The Italian tax authority denied the withholding tax exemption in regards of the interest paid on the loan. According to the tax authorities Mondadori International S.A. had received no benefit from the transaction. The interest paid by Arnoldo Mondadori Editore SpA was immediately and fully transferred to the US investors. Mondadori International S.A. was by the authorities considered a mere conduit company, and the US investors were the beneficial owners of interest which was therefore subject to 12.5% withholding tax.
Judgement of the Supreme Court
The Supreme Court set aside the assessment of the tax authorities and decided in favor of Arnoldo Mondadori Editore SpA.
The court held that the beneficial owner requirement should be interpreted in accordance with the current commentary on Article 11 of the OECD Model Tax Convention. On that basis Mondadori International S.A. in Luxembourg was the beneficial owner of the interest and thus entitled to benefit from the withholding tax exemption.
“First, the company must take one of the forms listed in the annex to Directive 2004/49; second, it must be regarded, under the tax legislation of a Member State, as resident there for tax purposes and not be regarded, under a double taxation convention, as resident for tax purposes outside the European Union; third, it must be subject to one of the taxes listed in Article 3(a)(iii) of Directive 2003/49, without benefiting from an exemption (cf. paragraph 147 of the aforementioned decision; also paragraph 120 of Court of Justice, 26 February 2019, Case C 116/16, T Danmark; No 117/18, Y Denmark). Nor is the national authority, then, required to identify the entity or entities which it considers to be the beneficial owner of the “interest” in order to deny a company the status of beneficial owner of the “interest” (paragraph 145). Finally, in its judgment of 26 September 2019 on Joined Cases C 115/16, C 118/16, C 119/16 and C 299/16, the Court of Justice expressed the principle that the beneficial owner is anyone who does not appear to be a construction of mere artifice, providing additional indicators or spy-indicators whose presence is an indication of exlusive intent.

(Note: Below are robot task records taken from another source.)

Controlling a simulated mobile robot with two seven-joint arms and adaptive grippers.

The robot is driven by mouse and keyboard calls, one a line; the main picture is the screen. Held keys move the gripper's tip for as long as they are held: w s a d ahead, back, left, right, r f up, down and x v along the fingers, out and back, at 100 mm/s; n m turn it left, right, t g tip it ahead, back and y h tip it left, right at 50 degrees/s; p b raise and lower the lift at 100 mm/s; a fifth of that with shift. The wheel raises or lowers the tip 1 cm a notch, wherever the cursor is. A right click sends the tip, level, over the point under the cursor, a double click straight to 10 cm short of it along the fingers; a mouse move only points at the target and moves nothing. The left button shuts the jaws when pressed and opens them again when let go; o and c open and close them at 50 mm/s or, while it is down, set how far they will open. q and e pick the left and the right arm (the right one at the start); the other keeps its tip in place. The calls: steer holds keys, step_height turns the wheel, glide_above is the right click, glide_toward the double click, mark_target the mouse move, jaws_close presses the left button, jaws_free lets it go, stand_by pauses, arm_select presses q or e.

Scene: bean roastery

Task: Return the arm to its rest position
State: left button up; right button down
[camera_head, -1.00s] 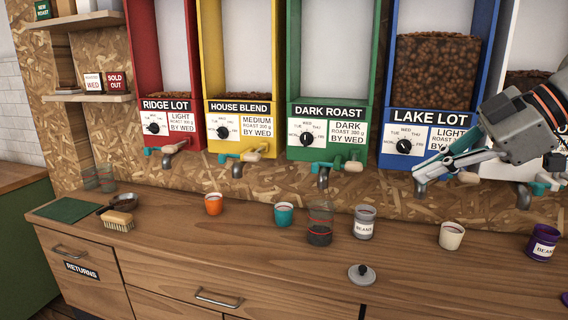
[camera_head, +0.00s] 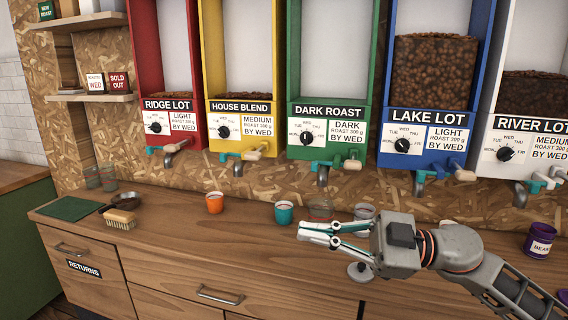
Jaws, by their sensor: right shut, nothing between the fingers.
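My right arm reaches in from the lower right, over the counter. Its gripper (camera_head: 303,231) points left, its fingers closed together with nothing between them. It hangs in front of the glass jar (camera_head: 321,208) and the grey beans canister (camera_head: 364,211), hiding most of both. The grey lid (camera_head: 360,272) on the counter is partly covered by the gripper. My left gripper is not in view.
The wooden counter (camera_head: 170,225) carries an orange cup (camera_head: 214,203), a teal cup (camera_head: 283,213), a brush (camera_head: 119,218), a pan (camera_head: 121,201) and a purple canister (camera_head: 540,241). Bean dispensers such as Lake Lot (camera_head: 428,115) line the back wall. The counter's front left is clear.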

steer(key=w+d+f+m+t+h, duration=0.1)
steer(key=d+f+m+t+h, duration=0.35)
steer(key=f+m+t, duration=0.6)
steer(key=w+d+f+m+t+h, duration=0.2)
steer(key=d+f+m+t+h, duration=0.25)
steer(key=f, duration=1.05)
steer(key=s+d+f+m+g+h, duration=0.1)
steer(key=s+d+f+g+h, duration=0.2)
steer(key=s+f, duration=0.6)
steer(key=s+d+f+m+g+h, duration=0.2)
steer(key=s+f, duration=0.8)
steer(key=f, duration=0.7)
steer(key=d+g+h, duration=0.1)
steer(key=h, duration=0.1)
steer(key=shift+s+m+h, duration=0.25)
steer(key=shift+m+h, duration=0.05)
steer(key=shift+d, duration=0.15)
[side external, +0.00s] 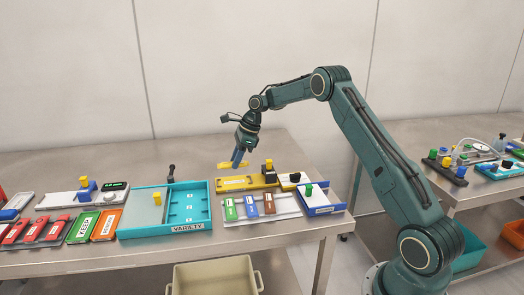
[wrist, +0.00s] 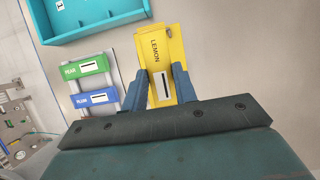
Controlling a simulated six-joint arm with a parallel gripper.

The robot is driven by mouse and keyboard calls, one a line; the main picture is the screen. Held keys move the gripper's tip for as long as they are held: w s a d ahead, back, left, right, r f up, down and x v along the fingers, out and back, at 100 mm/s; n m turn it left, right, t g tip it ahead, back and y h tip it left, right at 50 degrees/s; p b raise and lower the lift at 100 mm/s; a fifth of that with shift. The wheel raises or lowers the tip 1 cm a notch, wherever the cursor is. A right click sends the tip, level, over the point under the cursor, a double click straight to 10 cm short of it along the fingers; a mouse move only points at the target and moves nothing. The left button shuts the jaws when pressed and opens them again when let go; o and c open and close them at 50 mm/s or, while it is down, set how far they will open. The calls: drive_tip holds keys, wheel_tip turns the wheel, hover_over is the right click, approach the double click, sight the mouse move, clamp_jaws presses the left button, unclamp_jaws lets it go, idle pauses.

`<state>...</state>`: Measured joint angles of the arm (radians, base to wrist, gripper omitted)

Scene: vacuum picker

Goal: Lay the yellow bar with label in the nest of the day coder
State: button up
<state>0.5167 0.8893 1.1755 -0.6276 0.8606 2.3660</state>
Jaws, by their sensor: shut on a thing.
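My gripper (wrist: 164,88) is shut on the yellow bar (wrist: 163,40), with one finger on each side of it. The bar carries the word LEMON and a white label with a dark stripe. In the side external view my gripper (side external: 238,160) holds the bar (side external: 228,165) above the table, behind the bar rack. A pale unit with a dark display with green characters (side external: 115,185) and a blue block with a yellow top (side external: 87,189) stands at the back left; it may be the day coder. I cannot make out its nest. The wrist view does not show this unit.
A turquoise tray (side external: 208,216) marked VARIETY stands between that unit and the rack. The rack (side external: 282,218) holds green (side external: 230,209), blue (side external: 251,206) and brown (side external: 269,204) bars. A yellow fixture (side external: 240,184) stands behind it. Red flat pieces (side external: 36,231) lie at left.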

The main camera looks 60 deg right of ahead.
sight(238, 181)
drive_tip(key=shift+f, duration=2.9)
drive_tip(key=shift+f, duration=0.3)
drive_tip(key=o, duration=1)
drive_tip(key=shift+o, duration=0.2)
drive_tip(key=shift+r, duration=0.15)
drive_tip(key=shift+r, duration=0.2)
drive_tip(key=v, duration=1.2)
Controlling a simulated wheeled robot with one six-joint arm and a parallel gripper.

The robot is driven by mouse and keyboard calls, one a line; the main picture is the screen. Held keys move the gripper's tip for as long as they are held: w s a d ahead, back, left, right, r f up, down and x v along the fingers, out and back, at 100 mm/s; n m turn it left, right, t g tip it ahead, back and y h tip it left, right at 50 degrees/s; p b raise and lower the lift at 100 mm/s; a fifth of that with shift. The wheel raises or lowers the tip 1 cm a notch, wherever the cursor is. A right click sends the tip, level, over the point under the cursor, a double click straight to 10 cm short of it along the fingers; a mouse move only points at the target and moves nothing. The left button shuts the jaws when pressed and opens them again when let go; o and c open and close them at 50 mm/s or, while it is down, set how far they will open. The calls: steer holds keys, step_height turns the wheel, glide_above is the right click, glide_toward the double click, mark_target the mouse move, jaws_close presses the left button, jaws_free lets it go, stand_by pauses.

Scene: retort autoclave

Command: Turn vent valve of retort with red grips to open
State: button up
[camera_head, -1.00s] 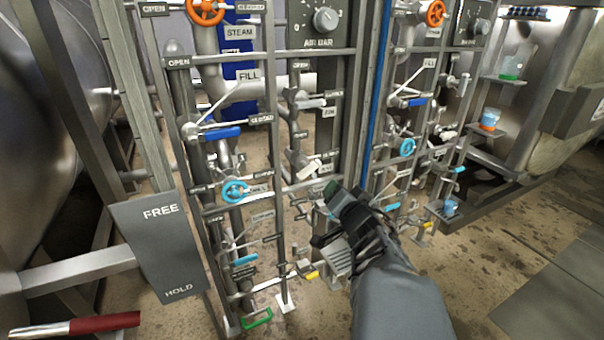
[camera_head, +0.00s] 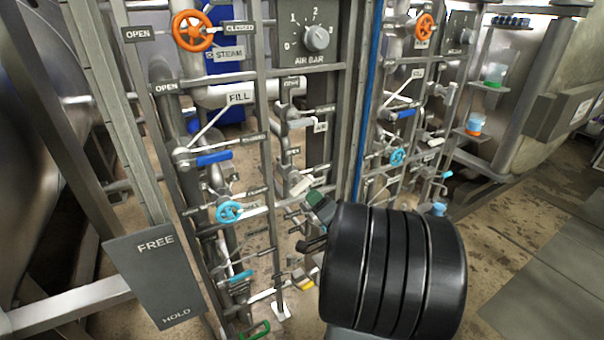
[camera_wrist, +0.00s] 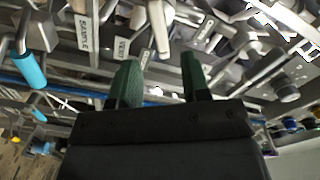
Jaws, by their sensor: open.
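My gripper (camera_wrist: 161,76) is open in the wrist view, its two green fingertips apart. A pale handle (camera_wrist: 158,28) lies beyond the gap between them, and I see no contact. A tag reading VENT (camera_wrist: 121,48) hangs just left of that handle. In the head view my gripper (camera_head: 317,206) is mostly hidden behind my black arm link, with a green tip showing near the left valve panel. A pale lever handle (camera_head: 302,184) sits just above that tip; I cannot read its tag there. No red grips show now.
The left panel also carries an orange wheel (camera_head: 193,31), a dark blue lever (camera_head: 213,158), a cyan wheel (camera_head: 229,212) and an AIR BAR knob (camera_head: 317,38). A SAMPLE tag (camera_wrist: 86,32) and a cyan handle (camera_wrist: 30,70) are close left. A FREE/HOLD plate (camera_head: 155,275) stands front left.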

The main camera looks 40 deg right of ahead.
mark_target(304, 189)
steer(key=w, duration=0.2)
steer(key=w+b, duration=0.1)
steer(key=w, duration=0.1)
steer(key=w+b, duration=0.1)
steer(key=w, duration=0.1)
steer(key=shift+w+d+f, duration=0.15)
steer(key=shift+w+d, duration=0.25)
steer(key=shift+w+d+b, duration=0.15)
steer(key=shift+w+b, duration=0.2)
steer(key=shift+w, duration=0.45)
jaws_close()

4. Now, in the case at hand, it emerges from the principles set out above that the “actual beneficiary” of the interest on the Italian bond must be considered to be the Luxembourg company. And in fact, contrary to the case law examined above, in the case under examination, it is not disputed in the documents that Mondadori International s.a:
1) has existed for more than fifty years;
2) has its own real operational structure and does not constitute an “empty box
3) its corporate purpose is the holding and sale of shares in publishing companies;
4) it produced profits of over EUR 8 million in the tax year in question
5) it issued the bond six months before the Italian company when the latter could not do so and precisely because it could not do so: the two loans remain distinct by virtue of their negotiating autonomy and find different justification
6) the interest received by the Italian parent company was recognised in its financial statements and contributed to its income;
7) it has actual disposal of the sums, in the absence of contractually fixed obligations of direct (re)transfer
8) it issued its own bonds, discounting the relative discipline, placing its assets as collateral for the American investors.
In particular, the breach and misapplication of the law emerges due to the examination of the contractual conditions, duly reported in the appeal for cassation, fulfilling the burden of exhaustiveness of the writing (see especially pages 134 – 136). There are no obligations, limits or conditions that provide for the transfer to the United States of the amounts received from Italy, thus leaving entrepreneurial autonomy and patrimonial responsibility in the hands of the Luxembourg company, which, moreover, has a vocation by statute for corporate operations of this type. These principles have misguided the judgment on appeal, which therefore deserves to be set aside and referred back to the judge on the merits so that he may comply with the aforementioned European and national principles, which we intend to uphold.
5. The appeal is therefore well-founded and deserves to be upheld, with the absorption of grounds 1, 2, 4, 6 and 7 of appeal r.g. no. 7555/2013 and the analogous grounds 2, 3, 4, 5, 7 and 8 of appeal r.g. no. 7557/2013, all of which focus on the same question of whether Mondatori Editore is the “beneficial owner” of the payment of interest on the bond loan.”